Going back a long while ago, when I was involved in the protection of Common and Little Terns breeding on mid Chesil, opposite Chickerell and Langton Herring, Wheatears were being regularly seen on the beach from late March to the end of May. It was considered that nesting could occur but as rocky crevices don’t exist on Chesil, the birds needed some help. So quite a few wooden boxes, shoe box size and open at one end, were set in the shingle slopes on the inner flank of the beach, in the spring of 1981.
With the terns being monitored at a distance it was not possible to see whether anything was happening with the boxes during the breeding season, and so it was not until the end of the summer that an examination of the dozen boxes was carried out. As the first contained a semblance of a nest, hopes were raised that others may have been fully utilised. Two were used but not by birds – out of them popped long-tailed field mice! Their nests of loosely woven grass, quite similar in shape and size to that of a warbler were lined with small squares of chewed off polythene.

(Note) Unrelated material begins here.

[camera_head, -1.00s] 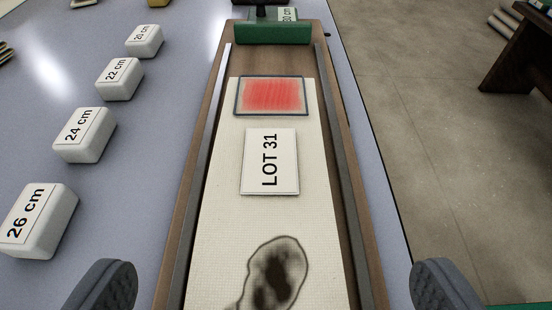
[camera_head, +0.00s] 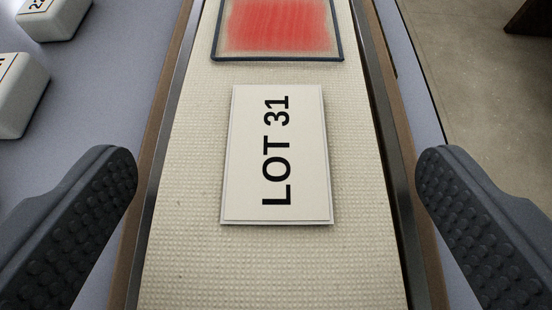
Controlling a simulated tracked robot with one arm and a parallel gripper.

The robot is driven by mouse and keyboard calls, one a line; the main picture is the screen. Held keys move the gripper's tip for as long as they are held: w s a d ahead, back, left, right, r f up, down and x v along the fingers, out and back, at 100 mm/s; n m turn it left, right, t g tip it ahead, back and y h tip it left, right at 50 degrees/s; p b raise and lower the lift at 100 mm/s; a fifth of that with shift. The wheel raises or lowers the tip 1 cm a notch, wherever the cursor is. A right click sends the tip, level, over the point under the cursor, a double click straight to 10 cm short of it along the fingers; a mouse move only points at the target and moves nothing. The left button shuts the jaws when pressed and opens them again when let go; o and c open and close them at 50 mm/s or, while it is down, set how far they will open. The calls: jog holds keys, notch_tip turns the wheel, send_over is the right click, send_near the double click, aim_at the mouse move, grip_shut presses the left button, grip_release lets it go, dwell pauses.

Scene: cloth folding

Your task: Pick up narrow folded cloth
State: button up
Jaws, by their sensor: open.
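Beyond the card is a red patch with a dark border (camera_head: 278,25), cut off by the top edge. My gripper (camera_head: 276,185) is open, one dark ridged finger at each side of the picture. The fingers stand apart on either side of the cloth and board, with nothing between them held. The cloth's near end is out of view.
The wooden board with its left rail (camera_head: 168,130) and right rail (camera_head: 383,115) flanks the cloth. White labelled blocks (camera_head: 20,95) stand on the grey-blue table at the left. Past the table's right edge is the floor (camera_head: 470,95).

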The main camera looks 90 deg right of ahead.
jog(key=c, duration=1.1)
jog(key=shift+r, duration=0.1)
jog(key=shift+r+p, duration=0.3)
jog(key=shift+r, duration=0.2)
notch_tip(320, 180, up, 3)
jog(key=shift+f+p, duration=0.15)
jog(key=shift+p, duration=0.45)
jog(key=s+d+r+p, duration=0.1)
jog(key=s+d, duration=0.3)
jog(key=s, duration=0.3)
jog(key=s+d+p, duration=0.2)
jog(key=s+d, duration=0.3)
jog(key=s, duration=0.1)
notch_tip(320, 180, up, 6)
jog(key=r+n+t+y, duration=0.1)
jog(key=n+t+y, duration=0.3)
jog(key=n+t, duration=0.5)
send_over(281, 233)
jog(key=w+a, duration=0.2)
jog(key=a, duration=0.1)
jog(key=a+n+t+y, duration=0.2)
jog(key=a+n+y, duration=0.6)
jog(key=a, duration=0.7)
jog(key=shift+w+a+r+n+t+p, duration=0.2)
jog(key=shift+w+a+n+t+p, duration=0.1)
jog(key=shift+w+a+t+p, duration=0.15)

The following year more boxes were put out and a wheatear was seen by one on the last day of May, but during cursory mid-summer visits to that stretch of the beach ever since no wheatears have ever been sighted – so I was interested to read in the 2021 Dorset Bird Report of a ‘recently fledged juvenile Wheatear being seen at Ferrybridge on 18th July being thought likely to have come from a nest on Chesil Beach’.